— START Material —
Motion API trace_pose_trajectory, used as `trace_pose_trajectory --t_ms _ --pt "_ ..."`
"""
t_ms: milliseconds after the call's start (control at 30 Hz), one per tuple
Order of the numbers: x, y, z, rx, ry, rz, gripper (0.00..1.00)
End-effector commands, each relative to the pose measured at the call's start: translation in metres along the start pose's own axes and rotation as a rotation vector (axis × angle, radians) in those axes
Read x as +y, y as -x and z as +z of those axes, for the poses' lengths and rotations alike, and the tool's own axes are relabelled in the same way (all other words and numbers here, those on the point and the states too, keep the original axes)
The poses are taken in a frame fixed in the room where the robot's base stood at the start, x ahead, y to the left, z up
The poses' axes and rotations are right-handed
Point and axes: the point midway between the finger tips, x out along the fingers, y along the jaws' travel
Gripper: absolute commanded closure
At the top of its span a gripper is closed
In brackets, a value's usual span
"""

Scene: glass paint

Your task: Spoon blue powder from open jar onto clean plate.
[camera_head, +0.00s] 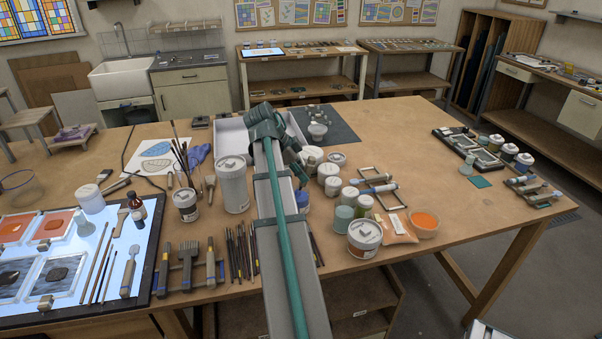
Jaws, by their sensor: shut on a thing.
— END Material —
## Task objective
Quote, please, only the lines running from the one with "Gripper: absolute commanded closure" down to the final line of the data above, keeping both ends and skipping the pictures.

## Solution
Gripper: absolute commanded closure
At the top of its span a gripper is closed
In brackets, a value's usual span
"""

Scene: glass paint

Your task: Spoon blue powder from open jar onto clean plate.
[camera_head, +0.00s] 
Jaws, by their sensor: shut on a thing.

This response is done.